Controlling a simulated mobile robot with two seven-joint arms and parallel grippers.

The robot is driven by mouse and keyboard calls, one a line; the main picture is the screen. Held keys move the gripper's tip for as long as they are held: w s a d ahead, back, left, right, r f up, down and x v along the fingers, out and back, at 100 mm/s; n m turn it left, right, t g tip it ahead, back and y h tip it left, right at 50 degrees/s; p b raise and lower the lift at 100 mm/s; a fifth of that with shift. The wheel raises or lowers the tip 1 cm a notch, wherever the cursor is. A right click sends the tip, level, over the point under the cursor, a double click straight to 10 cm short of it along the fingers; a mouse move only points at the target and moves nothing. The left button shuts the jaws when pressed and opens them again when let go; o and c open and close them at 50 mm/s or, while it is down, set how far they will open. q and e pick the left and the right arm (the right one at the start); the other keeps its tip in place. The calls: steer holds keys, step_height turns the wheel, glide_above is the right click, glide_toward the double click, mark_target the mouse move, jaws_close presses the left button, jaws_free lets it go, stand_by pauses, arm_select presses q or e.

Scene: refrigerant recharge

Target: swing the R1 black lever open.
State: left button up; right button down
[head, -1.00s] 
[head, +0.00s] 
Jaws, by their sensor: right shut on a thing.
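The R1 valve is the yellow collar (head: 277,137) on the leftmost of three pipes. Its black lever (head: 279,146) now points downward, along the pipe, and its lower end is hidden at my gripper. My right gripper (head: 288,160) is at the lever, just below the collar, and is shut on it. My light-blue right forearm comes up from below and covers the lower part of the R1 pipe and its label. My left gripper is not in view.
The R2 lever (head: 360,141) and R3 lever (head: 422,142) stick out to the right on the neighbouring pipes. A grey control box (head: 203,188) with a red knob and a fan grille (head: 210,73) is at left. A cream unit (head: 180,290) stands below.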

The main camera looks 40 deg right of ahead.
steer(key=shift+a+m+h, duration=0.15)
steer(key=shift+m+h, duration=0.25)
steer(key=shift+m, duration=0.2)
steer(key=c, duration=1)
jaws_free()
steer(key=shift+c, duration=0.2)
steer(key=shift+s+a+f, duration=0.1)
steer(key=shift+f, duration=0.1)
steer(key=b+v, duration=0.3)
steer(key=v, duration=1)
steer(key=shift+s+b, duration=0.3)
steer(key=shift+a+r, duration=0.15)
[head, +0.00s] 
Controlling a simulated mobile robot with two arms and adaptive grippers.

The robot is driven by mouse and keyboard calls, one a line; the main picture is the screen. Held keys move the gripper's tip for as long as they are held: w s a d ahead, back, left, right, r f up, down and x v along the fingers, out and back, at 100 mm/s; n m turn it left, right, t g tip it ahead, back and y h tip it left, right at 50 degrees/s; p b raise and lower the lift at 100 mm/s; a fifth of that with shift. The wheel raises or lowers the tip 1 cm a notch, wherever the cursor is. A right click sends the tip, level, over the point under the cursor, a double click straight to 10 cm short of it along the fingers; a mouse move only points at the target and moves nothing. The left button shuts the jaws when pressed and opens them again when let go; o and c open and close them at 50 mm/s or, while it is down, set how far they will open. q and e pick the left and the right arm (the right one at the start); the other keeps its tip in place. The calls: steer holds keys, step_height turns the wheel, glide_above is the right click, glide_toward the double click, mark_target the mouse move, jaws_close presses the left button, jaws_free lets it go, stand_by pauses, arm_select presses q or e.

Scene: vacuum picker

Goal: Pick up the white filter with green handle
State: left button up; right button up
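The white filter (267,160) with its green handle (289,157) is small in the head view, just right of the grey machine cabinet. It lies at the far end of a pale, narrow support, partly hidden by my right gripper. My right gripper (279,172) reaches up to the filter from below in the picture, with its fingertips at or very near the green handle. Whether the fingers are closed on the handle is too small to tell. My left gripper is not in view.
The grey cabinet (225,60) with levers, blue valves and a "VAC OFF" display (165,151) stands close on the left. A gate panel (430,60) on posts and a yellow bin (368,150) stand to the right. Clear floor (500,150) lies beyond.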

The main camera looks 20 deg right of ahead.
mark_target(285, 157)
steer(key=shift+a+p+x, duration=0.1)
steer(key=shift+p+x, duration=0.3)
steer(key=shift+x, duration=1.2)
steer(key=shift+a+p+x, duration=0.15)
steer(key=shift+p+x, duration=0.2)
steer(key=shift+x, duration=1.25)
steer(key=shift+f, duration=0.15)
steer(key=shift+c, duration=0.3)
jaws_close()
----
• [WHAT NEEDS TO BE DONE]:
Your task is to gather every line with the word "mobile" and copy it.

• [OUTPUT FOR THIS EXERCISE]:
Controlling a simulated mobile robot with two seven-joint arms and parallel grippers.
Controlling a simulated mobile robot with two arms and adaptive grippers.

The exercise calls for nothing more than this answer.